Dans cet ouvrage, D’Alembert proposa le fameux "théorème d’Alembert" en algèbre qui affirme que tout polynôme de degré n à coefficients réels possède exactement n racines complexes, éventuellement identiques (multiples). Selon les mots du physicien Louis de Broglie (1892-1987) : « On lui doit le théorème fondamental qui porte son nom et qui nous apprend que toute équation algébrique admet au moins une solution réelle ou imaginaire. » (1952). Ce théorème fut plus rigoureusement démontré en 1799, par le physicien et mathématicien Gauss (1777-1855), lors de sa soutenance de thèse, après avoir montré quelques erreurs de démonstration de D’Alembert.
Dans L’Encyclopédie, D’Alembert a énoncé son théorème sous cette forme : « Dans une équation quelconque (à coefficients réels), les racines imaginaires, s’il y en a, sont toujours en nombre pair. Cette proposition, assez mal démontrée dans les livres d’algèbre, l’est beaucoup plus exactement dans une dissertation que j’ai imprimée au tome II des Mém. français de l’Académie de Berlin. De là, il s’ensuit que dans toute équation d’un degré impair, il y a au moins une racine réelle. ».
Ce même ouvrage propose des éléments de mécanique essentiels : ainsi, le "principe de D’Alembert" qui est le principe de conservation de la quantité de mouvement : « Si l’on considère un système de points matériels liés entre eux de manière que leurs masses acquièrent des vitesses respectives différentes selon qu’elles se meuvent librement ou solidairement, les quantités de mouvement gagnées ou perdues dans le système sont égales. » (1743). Ce principe peut aussi s’exprimer en disant que le travail des forces de contraintes (réactions, etc.) est nul.
Amateur des salons parisiens où le monde intellectuel se rencontrait, D’Alembert fut un grand ami de Voltaire (1694-1778), qui avait diffusé les idées de Newton en France, et le petit génie des maths rencontra à ces occasions Diderot (1713-1784) en 1746. Dès lors, D’Alembert laissa de côté les mathématiques et la physique (sans pour autant les abandonner totalement) pour se consacrer à la phénoménale Encyclopédie.

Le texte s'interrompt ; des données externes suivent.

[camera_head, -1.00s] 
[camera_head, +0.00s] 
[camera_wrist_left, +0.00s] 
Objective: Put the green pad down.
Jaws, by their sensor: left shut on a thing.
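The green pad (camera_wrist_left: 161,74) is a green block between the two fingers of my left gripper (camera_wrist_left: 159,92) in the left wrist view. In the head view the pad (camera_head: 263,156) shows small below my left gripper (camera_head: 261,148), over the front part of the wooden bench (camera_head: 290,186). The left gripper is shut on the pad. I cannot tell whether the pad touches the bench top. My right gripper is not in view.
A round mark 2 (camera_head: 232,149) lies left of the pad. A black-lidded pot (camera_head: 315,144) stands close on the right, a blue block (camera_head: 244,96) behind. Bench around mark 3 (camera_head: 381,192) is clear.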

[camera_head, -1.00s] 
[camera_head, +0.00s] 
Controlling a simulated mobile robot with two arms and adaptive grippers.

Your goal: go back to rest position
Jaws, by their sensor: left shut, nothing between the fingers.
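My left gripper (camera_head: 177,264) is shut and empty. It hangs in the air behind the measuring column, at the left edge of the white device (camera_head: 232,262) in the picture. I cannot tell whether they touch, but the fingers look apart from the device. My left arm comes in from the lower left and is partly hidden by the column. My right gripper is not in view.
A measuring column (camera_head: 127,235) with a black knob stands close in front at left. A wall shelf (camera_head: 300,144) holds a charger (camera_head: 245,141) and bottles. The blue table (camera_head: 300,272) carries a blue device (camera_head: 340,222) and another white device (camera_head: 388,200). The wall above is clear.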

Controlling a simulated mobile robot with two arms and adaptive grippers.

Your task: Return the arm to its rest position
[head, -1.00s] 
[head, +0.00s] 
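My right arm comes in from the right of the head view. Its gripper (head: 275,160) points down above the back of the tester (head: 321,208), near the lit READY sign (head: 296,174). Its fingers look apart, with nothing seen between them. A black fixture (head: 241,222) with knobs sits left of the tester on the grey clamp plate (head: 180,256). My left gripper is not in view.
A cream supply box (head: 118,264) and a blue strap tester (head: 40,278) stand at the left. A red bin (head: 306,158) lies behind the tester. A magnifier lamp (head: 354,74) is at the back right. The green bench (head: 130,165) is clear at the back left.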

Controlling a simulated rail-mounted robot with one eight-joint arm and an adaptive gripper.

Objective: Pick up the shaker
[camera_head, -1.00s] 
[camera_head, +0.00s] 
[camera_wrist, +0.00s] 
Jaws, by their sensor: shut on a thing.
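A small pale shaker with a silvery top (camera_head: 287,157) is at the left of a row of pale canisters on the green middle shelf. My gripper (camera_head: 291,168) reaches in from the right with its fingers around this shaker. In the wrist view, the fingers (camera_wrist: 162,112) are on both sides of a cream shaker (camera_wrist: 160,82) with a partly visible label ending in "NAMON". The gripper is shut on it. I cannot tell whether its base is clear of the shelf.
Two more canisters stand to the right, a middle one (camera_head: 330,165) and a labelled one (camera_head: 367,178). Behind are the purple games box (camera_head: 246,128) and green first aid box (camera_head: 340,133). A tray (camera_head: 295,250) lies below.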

À la suite d’un projet initial de traduction d’une encyclopédie anglaise parue en 1728 (la Cyclopaedia), projet qui fut abandonné, l’éditeur André-François Le Breton (1708-1779) confia le 16 octobre 1747 à Diderot et D’Alembert la responsabilité de rédiger une nouvelle encyclopédie, la première française, avec notamment des parties peu à la mode (les métiers et les arts mécaniques). Condillac (1714-1780) aurait pu aussi faire partie de l’aventure en juin 1746. L’entreprise a eu quelques difficultés comme une interdiction de paraître en 1752 et 1753, mais elle fut soutenue par Masherbes (1721-1794) alors qu’il était le chef de la censure royale (ce dernier fut guillotiné sous la Terreur).

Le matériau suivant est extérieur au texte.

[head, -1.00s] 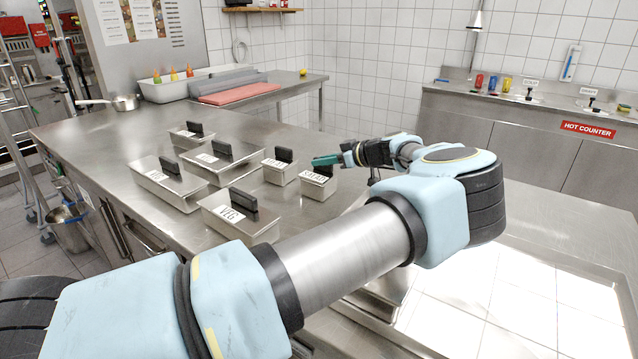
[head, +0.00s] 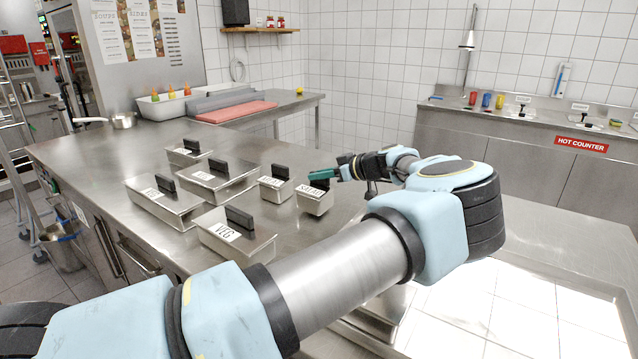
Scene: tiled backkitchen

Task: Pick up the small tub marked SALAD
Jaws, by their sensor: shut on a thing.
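The small steel tub marked SALAD (head: 316,204) is at the right end of the group of tubs on the steel counter, in the head view. It has a white label and a black upright handle on its lid. My gripper (head: 323,175), with green fingers, reaches in from the right and is shut on this handle. The fingers hide part of the handle. The tub looks upright; I cannot tell whether its base touches the counter.
A similar small tub (head: 275,191) stands close on the left. A larger VEG tub (head: 238,238) is in front, with several other lidded tubs further left. The steel counter (head: 85,150) is clear at the back left. A red board (head: 236,112) lies behind.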

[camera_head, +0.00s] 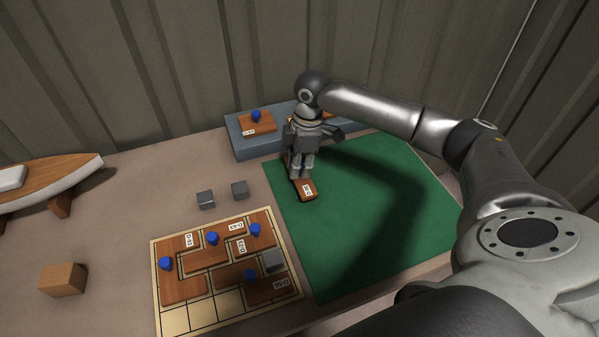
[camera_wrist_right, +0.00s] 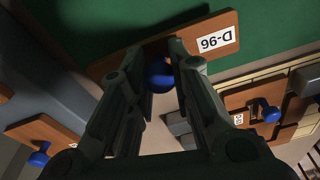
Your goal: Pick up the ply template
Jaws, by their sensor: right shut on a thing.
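A brown ply template (camera_head: 307,191) with a white label and a blue knob is at my right gripper (camera_head: 301,177), at the left edge of the green mat (camera_head: 400,225). In the right wrist view the template (camera_wrist_right: 122,63) reads D-96. There my right gripper (camera_wrist_right: 160,62) has its fingers closed around the blue knob (camera_wrist_right: 160,80). The gripper hides part of the template in the head view. I cannot tell whether the template touches the mat or hangs just above it. My left gripper is not in view.
A grid board (camera_head: 203,317) holds several templates with blue knobs and a grey block (camera_head: 273,260). Two more grey blocks (camera_head: 205,199) stand behind it. A blue-grey ledge (camera_head: 245,147) carries another template (camera_head: 257,124). A wooden block (camera_head: 62,279) and a boat model (camera_head: 60,180) are left.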

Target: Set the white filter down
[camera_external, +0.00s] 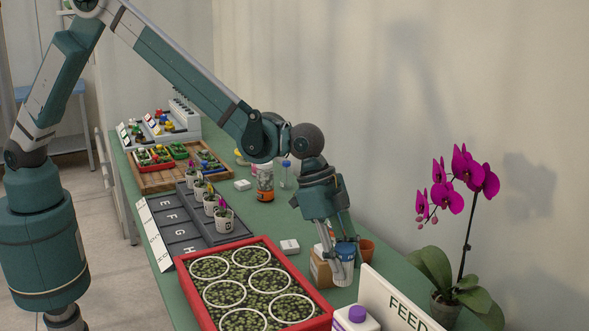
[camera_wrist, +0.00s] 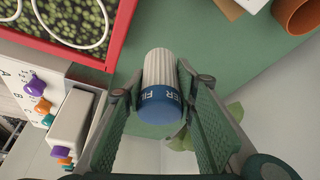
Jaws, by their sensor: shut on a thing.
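The white filter (camera_wrist: 161,70) is a ribbed white cylinder with a blue band carrying white letters. My gripper (camera_wrist: 158,92) is shut on it, with one finger on each side, in the wrist view. In the external view the filter (camera_external: 345,262) shows between my fingers (camera_external: 340,255), blue end up, near the table's right edge. It is beside the red tray and close to a cardboard box. I cannot tell whether its lower end touches the green table (camera_external: 262,220).
A red tray (camera_external: 181,284) with white rings stands left of the filter. A cardboard box (camera_external: 320,268) and terracotta pot (camera_external: 366,250) are close by.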

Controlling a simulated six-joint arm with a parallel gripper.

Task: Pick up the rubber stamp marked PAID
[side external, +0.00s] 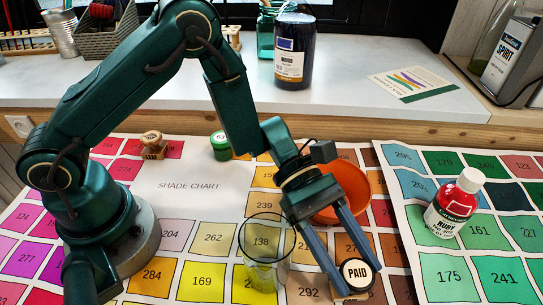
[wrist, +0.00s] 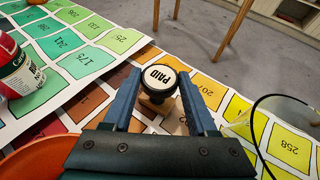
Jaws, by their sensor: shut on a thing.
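The stamp marked PAID (side external: 357,274) has a black round knob with a white label and a light wooden base. It is near the front of the shade chart in the side view. My gripper (side external: 338,262) reaches down to it with its two blue-grey fingers shut on it. In the wrist view the PAID label (wrist: 159,77) faces the camera, between the two fingers (wrist: 158,98). I cannot tell whether the base touches the chart.
A clear glass (side external: 266,262) stands close left of my gripper. An orange bowl (side external: 352,183) is just behind it. A red bottle (side external: 453,207) stands on the green chart at right. A wooden stamp (side external: 153,146) and a green-topped stamp (side external: 221,146) stand farther back.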

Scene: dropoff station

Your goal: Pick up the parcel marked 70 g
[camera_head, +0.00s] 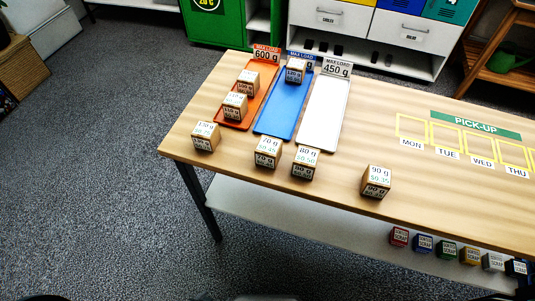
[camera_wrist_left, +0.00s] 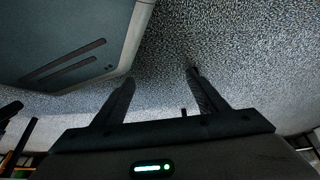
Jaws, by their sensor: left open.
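The parcel marked 70 g (camera_head: 268,152) is a small brown box with white labels. It stands on the table near the front edge, just below the blue tray, between the 130 g parcel (camera_head: 205,136) and the 80 g parcel (camera_head: 306,162). My left gripper (camera_wrist_left: 160,82) shows only in the left wrist view; its two dark fingers are apart with nothing between them, over grey floor. No parcel shows in that view. My right gripper is in neither view.
An orange tray (camera_head: 234,124) holds two parcels, a blue tray (camera_head: 283,113) one; a white tray (camera_head: 320,117) is empty. A 90 g parcel (camera_head: 377,182) stands to the right on the wooden table (camera_head: 380,130). Small coloured boxes (camera_head: 446,249) sit on the lower shelf.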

De 1746 à 1757, D’Alembert et Diderot ont codirigé ce projet gigantesque de rassembler la plupart des connaissances dans un seul livre. Pour cela, ils ont demandé aux meilleurs spécialistes de rédiger des articles sur les sujets qu’ils connaissaient bien pour les avoir étudiés et approfondis. L’Encyclopédie ("ou Dictionnaire raisonné des sciences, des arts et des métiers, par une société de gens de lettres") est l’éclatant signe de la vitalité intellectuelle de la France du XVIIIe siècle. Ce fut une œuvre extraordinaire de collaboration avec des savants de toute l’Europe, de tous horizons, de toutes compétences, créant un réseau intellectuel unique, probablement la première "communauté scientifique internationale".
Seuls, les faits concrets y étaient exposés et les spéculations intellectuelles indémontrables étaient bannies. Cette « conspiration victorieuse de l’esprit humain », selon l’expression de l’historien Jules Michelet, privilégiait une "culture dynamique" de la connaissance, qui pouvait donc être remise à jour en fonction des nouvelles découvertes. D’Alembert rédigea la plupart des articles sur les mathématiques et bien d’autres thèmes encore (les mathématiques avaient l’avantage de ne pas susciter de polémiques ni d’interdiction politique ou religieuse).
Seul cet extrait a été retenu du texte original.